Manipulation episode records:
# # # # #

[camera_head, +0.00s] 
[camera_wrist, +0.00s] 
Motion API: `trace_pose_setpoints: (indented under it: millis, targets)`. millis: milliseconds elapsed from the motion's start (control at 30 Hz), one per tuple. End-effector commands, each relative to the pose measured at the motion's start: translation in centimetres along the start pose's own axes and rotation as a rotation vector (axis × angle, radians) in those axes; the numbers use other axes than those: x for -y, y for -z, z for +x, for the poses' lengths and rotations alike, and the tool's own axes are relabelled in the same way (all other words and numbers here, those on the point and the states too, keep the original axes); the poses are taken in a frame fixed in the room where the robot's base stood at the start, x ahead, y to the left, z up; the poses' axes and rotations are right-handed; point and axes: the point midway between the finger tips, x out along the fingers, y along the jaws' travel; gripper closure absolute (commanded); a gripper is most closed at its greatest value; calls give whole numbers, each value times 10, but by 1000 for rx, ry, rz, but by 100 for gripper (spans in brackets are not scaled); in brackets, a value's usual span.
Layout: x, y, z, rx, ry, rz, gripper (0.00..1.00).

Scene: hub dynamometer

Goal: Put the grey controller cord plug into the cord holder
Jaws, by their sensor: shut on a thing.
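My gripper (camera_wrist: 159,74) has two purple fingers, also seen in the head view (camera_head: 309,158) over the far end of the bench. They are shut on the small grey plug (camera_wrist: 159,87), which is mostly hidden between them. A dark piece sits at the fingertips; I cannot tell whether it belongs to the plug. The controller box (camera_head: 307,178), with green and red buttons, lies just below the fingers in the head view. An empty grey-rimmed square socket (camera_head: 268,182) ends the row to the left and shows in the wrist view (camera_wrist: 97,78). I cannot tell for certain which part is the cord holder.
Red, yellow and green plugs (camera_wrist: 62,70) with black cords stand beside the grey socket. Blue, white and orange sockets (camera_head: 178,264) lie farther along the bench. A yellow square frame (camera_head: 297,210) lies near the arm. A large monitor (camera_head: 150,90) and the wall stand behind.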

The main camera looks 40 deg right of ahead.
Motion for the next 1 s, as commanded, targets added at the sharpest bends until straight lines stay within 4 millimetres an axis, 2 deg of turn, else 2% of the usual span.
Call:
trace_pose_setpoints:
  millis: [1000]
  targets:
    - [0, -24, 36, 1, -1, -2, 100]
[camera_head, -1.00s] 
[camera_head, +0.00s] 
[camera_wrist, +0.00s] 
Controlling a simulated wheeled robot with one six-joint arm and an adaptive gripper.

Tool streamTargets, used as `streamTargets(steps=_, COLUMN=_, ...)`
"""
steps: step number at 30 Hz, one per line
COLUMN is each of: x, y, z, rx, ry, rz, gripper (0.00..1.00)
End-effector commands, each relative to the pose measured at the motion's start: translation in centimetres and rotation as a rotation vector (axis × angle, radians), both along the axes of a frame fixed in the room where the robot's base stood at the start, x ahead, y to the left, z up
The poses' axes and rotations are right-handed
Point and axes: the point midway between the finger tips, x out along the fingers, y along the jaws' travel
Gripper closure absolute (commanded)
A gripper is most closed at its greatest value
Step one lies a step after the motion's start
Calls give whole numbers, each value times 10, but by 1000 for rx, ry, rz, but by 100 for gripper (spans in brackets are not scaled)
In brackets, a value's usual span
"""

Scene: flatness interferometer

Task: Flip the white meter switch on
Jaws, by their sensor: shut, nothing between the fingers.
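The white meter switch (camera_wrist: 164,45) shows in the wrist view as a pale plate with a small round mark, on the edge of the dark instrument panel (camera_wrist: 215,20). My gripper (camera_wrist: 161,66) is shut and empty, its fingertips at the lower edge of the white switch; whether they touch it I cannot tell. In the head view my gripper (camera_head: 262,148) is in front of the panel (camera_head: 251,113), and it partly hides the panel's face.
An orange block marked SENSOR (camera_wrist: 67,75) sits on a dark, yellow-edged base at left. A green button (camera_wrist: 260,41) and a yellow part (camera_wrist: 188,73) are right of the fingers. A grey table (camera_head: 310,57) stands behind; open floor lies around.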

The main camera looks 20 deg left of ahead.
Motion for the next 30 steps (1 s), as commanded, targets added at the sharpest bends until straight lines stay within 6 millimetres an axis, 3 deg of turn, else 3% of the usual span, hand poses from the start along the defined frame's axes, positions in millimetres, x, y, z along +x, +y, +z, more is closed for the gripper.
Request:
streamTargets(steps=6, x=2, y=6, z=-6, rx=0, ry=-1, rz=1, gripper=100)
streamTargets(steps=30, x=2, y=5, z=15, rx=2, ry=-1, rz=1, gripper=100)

# # # # #

* Aim
Return every entry exactly as given.

* Solution to the exercise
[camera_head, +0.00s] 
[camera_wrist, +0.00s] 
Motion API: `trace_pose_setpoints: (indented under it: millis, targets)`. millis: milliseconds elapsed from the motion's start (control at 30 Hz), one per tuple. End-effector commands, each relative to the pose measured at the motion's start: translation in centimetres along the start pose's own axes and rotation as a rotation vector (axis × angle, radians) in those axes; the numbers use other axes than those: x for -y, y for -z, z for +x, for the poses' lengths and rotations alike, and the tool's own axes are relabelled in the same way (all other words and numbers here, those on the point and the states too, keep the original axes); the poses are taken in a frame fixed in the room where the robot's base stood at the start, x ahead, y to the left, z up; the poses' axes and rotations are right-handed; point and axes: the point midway between the finger tips, x out along the fingers, y along the jaws' travel; gripper closure absolute (commanded); a gripper is most closed at its greatest value; calls give whole numbers, each value times 10, but by 1000 for rx, ry, rz, but by 100 for gripper (spans in brackets are not scaled); in brackets, a value's usual span.
Layout: x, y, z, rx, ry, rz, gripper (0.00..1.00).

Scene: hub dynamometer

Goal: Put the grey controller cord plug into the cord holder
Jaws, by their sensor: shut on a thing.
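My gripper (camera_wrist: 159,74) has two purple fingers, also seen in the head view (camera_head: 309,158) over the far end of the bench. They are shut on the small grey plug (camera_wrist: 159,87), which is mostly hidden between them. A dark piece sits at the fingertips; I cannot tell whether it belongs to the plug. The controller box (camera_head: 307,178), with green and red buttons, lies just below the fingers in the head view. An empty grey-rimmed square socket (camera_head: 268,182) ends the row to the left and shows in the wrist view (camera_wrist: 97,78). I cannot tell for certain which part is the cord holder.
Red, yellow and green plugs (camera_wrist: 62,70) with black cords stand beside the grey socket. Blue, white and orange sockets (camera_head: 178,264) lie farther along the bench. A yellow square frame (camera_head: 297,210) lies near the arm. A large monitor (camera_head: 150,90) and the wall stand behind.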

The main camera looks 40 deg right of ahead.
Motion for the next 1 s, as commanded, targets added at the sharpest bends until straight lines stay within 4 millimetres an axis, 2 deg of turn, else 2% of the usual span.
Call:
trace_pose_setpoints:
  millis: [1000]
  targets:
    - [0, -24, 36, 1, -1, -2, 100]
[camera_head, -1.00s] 
[camera_head, +0.00s] 
[camera_wrist, +0.00s] 
Controlling a simulated wheeled robot with one six-joint arm and an adaptive gripper.

Tool streamTargets, used as `streamTargets(steps=_, COLUMN=_, ...)`
"""
steps: step number at 30 Hz, one per line
COLUMN is each of: x, y, z, rx, ry, rz, gripper (0.00..1.00)
End-effector commands, each relative to the pose measured at the motion's start: translation in centimetres and rotation as a rotation vector (axis × angle, radians), both along the axes of a frame fixed in the room where the robot's base stood at the start, x ahead, y to the left, z up
The poses' axes and rotations are right-handed
Point and axes: the point midway between the finger tips, x out along the fingers, y along the jaws' travel
Gripper closure absolute (commanded)
A gripper is most closed at its greatest value
Step one lies a step after the motion's start
Calls give whole numbers, each value times 10, but by 1000 for rx, ry, rz, but by 100 for gripper (spans in brackets are not scaled)
In brackets, a value's usual span
"""

Scene: flatness interferometer

Task: Flip the white meter switch on
Jaws, by their sensor: shut, nothing between the fingers.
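The white meter switch (camera_wrist: 164,45) shows in the wrist view as a pale plate with a small round mark, on the edge of the dark instrument panel (camera_wrist: 215,20). My gripper (camera_wrist: 161,66) is shut and empty, its fingertips at the lower edge of the white switch; whether they touch it I cannot tell. In the head view my gripper (camera_head: 262,148) is in front of the panel (camera_head: 251,113), and it partly hides the panel's face.
An orange block marked SENSOR (camera_wrist: 67,75) sits on a dark, yellow-edged base at left. A green button (camera_wrist: 260,41) and a yellow part (camera_wrist: 188,73) are right of the fingers. A grey table (camera_head: 310,57) stands behind; open floor lies around.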

The main camera looks 20 deg left of ahead.
Motion for the next 30 steps (1 s), as commanded, targets added at the sharpest bends until straight lines stay within 6 millimetres an axis, 3 deg of turn, else 3% of the usual span, hand poses from the start along the defined frame's axes, positions in millimetres, x, y, z along +x, +y, +z, more is closed for the gripper.
Request:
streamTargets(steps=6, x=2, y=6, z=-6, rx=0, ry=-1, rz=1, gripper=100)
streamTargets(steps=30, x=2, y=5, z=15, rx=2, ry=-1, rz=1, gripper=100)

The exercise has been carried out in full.